* Start *

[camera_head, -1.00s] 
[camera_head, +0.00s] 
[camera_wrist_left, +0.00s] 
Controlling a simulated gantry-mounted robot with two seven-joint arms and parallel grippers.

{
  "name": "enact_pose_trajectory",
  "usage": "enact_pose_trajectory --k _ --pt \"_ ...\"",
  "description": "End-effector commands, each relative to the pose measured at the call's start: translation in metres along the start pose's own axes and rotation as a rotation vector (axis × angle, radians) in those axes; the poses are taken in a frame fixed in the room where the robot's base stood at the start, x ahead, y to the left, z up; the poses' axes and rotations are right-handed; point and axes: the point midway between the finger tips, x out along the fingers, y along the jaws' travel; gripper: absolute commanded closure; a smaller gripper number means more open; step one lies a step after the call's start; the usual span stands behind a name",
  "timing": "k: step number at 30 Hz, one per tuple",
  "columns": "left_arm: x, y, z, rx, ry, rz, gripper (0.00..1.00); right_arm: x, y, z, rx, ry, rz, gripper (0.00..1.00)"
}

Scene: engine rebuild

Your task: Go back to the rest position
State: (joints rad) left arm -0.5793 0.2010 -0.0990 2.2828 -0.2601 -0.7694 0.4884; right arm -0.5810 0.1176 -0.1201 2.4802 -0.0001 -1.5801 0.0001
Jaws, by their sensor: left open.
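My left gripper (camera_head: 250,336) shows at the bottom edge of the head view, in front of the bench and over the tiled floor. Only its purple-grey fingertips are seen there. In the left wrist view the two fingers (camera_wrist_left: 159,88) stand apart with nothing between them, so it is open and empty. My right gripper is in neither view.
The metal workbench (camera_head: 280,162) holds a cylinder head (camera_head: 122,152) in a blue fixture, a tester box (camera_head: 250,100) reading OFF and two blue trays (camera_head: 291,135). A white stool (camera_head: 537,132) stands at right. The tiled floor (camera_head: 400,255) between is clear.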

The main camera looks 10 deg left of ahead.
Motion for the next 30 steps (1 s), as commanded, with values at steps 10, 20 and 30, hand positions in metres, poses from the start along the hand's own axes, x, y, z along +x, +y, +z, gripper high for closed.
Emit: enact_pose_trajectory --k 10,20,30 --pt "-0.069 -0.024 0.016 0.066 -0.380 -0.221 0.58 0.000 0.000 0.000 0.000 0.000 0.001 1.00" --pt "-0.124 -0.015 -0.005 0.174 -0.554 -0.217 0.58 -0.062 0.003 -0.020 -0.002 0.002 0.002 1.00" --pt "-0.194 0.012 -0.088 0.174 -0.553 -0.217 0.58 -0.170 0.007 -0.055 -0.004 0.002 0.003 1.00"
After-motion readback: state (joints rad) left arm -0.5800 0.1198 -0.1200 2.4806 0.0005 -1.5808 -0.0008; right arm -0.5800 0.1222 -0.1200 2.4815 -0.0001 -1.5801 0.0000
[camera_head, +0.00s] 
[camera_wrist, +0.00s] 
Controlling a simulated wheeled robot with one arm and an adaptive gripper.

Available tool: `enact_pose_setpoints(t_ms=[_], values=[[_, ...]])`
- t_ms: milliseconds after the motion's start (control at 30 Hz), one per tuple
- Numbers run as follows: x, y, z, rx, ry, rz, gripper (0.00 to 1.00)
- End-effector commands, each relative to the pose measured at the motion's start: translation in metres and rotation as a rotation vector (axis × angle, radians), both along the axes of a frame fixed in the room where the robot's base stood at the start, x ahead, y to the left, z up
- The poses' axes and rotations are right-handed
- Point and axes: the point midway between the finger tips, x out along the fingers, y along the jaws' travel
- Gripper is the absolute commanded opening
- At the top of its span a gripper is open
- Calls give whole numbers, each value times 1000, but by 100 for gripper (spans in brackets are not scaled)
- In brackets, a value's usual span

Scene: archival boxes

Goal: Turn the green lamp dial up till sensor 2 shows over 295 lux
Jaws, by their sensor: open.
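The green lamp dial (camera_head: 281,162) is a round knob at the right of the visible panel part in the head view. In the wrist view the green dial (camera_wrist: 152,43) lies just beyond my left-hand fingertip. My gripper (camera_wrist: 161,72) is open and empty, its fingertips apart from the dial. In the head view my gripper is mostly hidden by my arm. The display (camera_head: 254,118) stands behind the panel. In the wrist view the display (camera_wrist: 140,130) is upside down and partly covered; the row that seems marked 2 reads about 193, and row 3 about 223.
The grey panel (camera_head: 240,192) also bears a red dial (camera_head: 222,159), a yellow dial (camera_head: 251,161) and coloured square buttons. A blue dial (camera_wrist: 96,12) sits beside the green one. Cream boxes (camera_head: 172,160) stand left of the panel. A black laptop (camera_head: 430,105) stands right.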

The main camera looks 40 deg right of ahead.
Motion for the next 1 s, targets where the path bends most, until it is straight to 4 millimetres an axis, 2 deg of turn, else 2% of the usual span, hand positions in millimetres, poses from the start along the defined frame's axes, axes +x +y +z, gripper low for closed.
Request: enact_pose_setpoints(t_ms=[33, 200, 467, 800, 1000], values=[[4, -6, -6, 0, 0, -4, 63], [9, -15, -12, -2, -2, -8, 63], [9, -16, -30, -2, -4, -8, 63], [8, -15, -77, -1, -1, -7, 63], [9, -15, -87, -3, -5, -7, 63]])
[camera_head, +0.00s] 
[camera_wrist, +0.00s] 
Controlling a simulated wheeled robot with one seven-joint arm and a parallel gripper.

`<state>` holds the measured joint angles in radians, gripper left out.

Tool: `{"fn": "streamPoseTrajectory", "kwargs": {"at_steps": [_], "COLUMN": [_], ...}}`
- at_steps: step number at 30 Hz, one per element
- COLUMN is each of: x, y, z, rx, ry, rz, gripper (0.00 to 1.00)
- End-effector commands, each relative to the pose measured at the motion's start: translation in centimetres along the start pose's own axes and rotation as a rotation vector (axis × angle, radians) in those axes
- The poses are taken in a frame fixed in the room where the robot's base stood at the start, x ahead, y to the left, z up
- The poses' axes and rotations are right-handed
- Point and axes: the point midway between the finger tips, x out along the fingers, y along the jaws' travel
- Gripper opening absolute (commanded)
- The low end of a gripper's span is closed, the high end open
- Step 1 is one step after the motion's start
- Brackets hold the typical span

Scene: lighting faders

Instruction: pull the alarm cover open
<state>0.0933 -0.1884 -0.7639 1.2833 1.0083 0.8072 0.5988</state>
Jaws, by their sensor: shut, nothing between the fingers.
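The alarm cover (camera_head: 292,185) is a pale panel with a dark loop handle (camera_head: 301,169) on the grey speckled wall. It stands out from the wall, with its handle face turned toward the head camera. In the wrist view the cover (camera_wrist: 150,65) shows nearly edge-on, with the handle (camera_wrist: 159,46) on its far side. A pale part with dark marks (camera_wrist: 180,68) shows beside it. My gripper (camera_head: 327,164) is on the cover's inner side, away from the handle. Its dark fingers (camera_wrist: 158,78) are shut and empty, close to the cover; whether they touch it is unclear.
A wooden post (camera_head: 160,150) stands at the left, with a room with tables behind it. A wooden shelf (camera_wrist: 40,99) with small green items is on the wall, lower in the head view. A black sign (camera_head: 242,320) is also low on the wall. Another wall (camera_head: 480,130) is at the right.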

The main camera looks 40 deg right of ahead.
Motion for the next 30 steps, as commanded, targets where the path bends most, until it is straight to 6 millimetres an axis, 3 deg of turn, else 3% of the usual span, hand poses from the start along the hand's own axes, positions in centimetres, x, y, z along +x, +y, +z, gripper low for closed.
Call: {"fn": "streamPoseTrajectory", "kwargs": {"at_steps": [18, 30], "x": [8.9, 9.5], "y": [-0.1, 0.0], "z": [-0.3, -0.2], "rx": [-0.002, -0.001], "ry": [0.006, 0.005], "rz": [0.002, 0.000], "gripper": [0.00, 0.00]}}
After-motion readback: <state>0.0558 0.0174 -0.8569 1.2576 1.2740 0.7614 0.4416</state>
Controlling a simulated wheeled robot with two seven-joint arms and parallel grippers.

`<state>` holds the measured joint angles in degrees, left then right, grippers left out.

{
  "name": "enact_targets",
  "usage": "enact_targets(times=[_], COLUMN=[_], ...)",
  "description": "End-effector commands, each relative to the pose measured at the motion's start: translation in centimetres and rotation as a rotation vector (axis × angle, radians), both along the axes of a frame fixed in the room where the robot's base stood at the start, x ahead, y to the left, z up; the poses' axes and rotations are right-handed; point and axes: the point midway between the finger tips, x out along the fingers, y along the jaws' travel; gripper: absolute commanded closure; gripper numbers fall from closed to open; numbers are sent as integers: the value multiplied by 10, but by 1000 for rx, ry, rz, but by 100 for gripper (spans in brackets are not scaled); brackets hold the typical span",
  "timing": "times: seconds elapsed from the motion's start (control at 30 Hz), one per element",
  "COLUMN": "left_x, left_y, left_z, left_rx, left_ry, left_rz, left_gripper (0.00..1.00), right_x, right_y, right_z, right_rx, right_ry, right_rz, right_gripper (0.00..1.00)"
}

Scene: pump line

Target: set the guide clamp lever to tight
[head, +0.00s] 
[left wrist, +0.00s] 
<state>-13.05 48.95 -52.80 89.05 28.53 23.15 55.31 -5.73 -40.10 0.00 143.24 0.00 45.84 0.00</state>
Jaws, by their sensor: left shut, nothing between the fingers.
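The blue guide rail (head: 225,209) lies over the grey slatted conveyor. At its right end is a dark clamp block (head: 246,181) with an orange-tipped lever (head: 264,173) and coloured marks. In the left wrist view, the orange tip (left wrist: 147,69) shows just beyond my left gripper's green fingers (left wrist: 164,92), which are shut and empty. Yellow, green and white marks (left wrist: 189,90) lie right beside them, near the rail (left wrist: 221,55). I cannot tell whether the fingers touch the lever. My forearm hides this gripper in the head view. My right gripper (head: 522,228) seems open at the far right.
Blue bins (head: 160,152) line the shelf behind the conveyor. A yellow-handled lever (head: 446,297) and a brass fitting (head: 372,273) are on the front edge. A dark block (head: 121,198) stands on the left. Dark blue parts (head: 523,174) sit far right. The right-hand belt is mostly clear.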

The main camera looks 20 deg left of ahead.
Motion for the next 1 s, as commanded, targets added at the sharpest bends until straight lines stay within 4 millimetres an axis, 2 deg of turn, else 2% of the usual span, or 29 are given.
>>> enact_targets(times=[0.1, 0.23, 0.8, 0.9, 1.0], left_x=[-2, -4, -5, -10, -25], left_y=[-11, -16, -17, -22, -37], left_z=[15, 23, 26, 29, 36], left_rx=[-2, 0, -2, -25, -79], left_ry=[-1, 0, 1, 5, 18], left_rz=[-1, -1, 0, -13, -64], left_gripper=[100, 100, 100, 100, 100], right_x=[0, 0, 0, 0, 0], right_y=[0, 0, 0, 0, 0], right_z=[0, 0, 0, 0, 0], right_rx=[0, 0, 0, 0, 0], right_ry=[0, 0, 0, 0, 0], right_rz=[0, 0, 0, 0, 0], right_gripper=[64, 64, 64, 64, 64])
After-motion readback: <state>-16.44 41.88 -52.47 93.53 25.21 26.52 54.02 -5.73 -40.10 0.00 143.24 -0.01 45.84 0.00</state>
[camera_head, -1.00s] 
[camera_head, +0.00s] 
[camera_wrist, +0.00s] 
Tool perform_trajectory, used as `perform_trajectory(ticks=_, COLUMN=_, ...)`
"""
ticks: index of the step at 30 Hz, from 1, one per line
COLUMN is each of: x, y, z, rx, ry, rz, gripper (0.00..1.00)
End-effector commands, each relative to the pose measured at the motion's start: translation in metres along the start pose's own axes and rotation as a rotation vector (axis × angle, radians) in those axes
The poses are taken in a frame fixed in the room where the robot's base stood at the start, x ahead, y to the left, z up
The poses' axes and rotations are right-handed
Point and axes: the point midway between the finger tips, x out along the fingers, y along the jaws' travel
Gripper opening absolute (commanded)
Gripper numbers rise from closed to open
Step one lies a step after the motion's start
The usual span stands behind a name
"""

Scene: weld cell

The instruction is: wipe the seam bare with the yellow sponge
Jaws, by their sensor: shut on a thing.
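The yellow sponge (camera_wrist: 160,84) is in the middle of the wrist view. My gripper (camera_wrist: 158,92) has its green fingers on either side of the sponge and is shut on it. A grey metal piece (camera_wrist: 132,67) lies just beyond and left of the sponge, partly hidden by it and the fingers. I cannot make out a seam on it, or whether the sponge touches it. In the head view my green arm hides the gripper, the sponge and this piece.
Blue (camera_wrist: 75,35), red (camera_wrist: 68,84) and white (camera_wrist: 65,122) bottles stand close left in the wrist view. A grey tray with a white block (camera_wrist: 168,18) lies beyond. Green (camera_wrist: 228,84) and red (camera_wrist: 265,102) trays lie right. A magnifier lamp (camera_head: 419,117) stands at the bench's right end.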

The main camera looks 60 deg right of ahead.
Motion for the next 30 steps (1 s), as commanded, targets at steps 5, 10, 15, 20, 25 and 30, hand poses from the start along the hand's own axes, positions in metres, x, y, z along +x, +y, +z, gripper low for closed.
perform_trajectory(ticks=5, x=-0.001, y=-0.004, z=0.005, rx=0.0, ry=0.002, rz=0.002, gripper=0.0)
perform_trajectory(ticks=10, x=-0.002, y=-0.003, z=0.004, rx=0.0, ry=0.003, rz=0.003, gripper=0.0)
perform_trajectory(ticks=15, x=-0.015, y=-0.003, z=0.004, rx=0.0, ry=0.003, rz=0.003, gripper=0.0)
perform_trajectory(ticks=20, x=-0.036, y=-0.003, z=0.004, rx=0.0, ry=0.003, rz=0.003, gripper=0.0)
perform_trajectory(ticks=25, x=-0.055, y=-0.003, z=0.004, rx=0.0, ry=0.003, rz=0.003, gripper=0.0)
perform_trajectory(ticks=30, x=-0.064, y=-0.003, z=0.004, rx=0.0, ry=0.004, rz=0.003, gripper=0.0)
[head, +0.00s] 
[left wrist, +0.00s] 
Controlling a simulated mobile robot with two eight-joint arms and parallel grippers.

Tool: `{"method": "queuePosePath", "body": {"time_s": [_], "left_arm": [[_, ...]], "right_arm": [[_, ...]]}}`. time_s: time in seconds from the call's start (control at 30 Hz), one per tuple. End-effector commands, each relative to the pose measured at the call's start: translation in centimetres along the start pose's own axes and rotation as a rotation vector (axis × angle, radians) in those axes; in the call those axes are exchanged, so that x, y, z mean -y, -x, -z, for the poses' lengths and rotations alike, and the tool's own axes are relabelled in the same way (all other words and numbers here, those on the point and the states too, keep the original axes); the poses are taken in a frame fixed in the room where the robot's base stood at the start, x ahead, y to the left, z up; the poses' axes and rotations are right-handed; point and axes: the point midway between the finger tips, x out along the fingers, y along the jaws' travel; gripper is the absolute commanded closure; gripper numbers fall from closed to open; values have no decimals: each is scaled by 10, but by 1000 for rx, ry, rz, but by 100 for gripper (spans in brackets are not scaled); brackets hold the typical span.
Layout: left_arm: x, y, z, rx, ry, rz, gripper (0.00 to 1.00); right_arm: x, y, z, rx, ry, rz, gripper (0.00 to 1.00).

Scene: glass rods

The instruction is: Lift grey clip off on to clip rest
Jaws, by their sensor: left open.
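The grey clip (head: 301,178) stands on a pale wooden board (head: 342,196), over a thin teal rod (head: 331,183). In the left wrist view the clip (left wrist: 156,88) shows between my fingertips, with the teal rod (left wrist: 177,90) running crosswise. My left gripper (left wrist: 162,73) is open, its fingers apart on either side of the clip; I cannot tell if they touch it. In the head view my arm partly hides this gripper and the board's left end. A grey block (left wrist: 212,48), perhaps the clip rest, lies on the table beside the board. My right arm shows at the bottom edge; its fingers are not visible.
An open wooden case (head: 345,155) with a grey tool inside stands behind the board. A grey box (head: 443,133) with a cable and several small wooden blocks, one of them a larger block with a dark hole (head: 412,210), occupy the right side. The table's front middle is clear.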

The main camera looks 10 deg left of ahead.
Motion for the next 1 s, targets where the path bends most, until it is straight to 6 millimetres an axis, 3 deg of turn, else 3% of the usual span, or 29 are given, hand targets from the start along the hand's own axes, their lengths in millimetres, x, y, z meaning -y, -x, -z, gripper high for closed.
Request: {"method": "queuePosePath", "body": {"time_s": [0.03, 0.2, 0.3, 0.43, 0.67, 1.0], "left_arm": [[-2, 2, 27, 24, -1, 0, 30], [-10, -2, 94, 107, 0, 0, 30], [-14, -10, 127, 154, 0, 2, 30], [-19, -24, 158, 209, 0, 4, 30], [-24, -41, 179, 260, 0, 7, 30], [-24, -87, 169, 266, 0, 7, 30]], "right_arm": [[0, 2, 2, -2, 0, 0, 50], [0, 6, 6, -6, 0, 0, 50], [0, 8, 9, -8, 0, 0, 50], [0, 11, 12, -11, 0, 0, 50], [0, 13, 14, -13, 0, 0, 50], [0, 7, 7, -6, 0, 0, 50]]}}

* End *

*What you have to do*:
Pull out each line of the records holding the string "parallel".

*Result*:
Controlling a simulated gantry-mounted robot with two seven-joint arms and parallel grippers.
Controlling a simulated wheeled robot with one seven-joint arm and a parallel gripper.
Controlling a simulated wheeled robot with two seven-joint arms and parallel grippers.
Controlling a simulated mobile robot with two eight-joint arms and parallel grippers.

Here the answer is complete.